Over the last decade, there has been significant progress in the field of machine learning-based de novo drug discovery, particularly in generative modeling of chemical structures. However, current generative approaches exhibit a significant challenge: they do not ensure the synthetic accessibility nor provide the synthetic routes of the proposed small molecules which limits their applicability. In this work, we propose a novel reinforcement learning (RL) setup for drug discovery that addresses this challenge by embedding the concept of synthetic accessibility directly into the de novo compound design system. In this setup, the agent learns to navigate through the immense synthetically accessible chemical space by subjecting initial commercially available molecules to valid chemical reactions at every time step of the iterative virtual synthesis process.

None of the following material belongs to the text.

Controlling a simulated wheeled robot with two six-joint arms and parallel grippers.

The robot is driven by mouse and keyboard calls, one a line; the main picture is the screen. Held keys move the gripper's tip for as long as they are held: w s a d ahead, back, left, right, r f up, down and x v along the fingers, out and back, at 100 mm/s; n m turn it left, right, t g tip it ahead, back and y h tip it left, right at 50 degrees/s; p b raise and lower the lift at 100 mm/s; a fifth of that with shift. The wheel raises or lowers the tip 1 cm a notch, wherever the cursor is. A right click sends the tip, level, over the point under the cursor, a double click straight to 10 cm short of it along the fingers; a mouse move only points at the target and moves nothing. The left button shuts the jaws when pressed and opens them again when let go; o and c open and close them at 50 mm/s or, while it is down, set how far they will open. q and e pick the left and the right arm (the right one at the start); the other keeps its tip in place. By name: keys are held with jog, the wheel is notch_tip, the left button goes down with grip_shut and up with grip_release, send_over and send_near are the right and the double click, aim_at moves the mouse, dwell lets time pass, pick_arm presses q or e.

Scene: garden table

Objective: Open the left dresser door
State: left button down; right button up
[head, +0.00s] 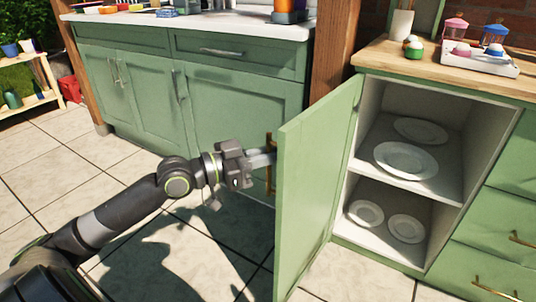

The proposed environment for drug discovery provides a highly challenging test-bed for RL algorithms owing to the large state space and high-dimensional continuous action space with hierarchical actions. Our end-to-end approach achieves state-of-the-art performance when compared against other generative approaches for drug discovery. Moreover, we leverage our approach in a proof-of-concept that mimics the drug discovery process by generating novel HIV drug candidates. Finally, we describe how the end-to-end training conceptualized in this study represents an important paradigm in radically expanding the synthesizable chemical space and automating the drug discovery process.